GIVEN INSTRUCTION: Gather all lines in the entries below that include the word "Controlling".

++++

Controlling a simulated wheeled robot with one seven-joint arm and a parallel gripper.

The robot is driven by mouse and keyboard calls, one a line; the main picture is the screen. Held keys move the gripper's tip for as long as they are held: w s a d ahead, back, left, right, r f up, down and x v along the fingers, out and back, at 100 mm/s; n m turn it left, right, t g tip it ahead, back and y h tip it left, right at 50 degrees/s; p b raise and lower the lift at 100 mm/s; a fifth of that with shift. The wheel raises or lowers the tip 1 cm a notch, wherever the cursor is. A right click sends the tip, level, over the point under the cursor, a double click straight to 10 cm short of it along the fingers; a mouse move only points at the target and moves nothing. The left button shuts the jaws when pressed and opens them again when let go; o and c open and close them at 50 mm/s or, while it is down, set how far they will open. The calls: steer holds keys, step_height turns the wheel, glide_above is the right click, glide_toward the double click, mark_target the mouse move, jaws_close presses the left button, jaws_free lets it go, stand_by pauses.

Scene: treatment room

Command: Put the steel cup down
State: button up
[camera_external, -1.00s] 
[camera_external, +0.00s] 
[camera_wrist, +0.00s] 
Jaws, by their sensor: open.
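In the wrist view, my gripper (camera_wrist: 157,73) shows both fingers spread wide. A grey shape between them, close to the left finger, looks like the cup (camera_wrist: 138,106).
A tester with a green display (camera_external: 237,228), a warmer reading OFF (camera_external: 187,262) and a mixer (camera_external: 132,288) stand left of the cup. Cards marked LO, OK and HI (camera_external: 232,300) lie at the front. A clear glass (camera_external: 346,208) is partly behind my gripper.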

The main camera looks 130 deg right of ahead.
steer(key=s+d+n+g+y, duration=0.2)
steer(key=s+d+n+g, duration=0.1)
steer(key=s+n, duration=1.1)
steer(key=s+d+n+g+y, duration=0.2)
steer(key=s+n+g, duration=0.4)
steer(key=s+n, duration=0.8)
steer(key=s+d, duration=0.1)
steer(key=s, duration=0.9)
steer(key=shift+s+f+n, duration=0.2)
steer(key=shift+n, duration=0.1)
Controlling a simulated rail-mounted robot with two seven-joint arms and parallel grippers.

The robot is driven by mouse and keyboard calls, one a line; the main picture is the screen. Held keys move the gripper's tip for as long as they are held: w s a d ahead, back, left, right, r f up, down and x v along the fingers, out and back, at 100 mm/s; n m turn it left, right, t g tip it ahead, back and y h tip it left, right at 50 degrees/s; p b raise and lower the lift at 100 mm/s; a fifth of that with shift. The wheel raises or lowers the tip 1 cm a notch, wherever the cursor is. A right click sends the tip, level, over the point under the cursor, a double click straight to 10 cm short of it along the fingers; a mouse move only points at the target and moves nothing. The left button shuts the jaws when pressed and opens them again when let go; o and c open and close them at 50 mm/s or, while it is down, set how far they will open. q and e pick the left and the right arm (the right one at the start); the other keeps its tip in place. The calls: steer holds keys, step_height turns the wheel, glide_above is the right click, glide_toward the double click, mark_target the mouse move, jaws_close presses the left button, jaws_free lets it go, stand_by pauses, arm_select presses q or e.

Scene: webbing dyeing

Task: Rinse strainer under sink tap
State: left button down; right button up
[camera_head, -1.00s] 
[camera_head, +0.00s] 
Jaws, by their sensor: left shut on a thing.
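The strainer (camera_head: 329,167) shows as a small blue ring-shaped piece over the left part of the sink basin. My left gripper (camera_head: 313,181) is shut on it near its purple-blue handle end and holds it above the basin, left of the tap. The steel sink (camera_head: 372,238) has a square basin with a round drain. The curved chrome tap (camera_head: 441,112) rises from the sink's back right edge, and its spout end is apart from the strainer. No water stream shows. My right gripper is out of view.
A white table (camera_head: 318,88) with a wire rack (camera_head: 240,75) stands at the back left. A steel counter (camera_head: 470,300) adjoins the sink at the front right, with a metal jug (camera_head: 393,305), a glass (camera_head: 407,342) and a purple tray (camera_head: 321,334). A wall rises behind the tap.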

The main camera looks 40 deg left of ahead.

++++

RESULT OF THIS TASK:
Controlling a simulated wheeled robot with one seven-joint arm and a parallel gripper.
Controlling a simulated rail-mounted robot with two seven-joint arms and parallel grippers.

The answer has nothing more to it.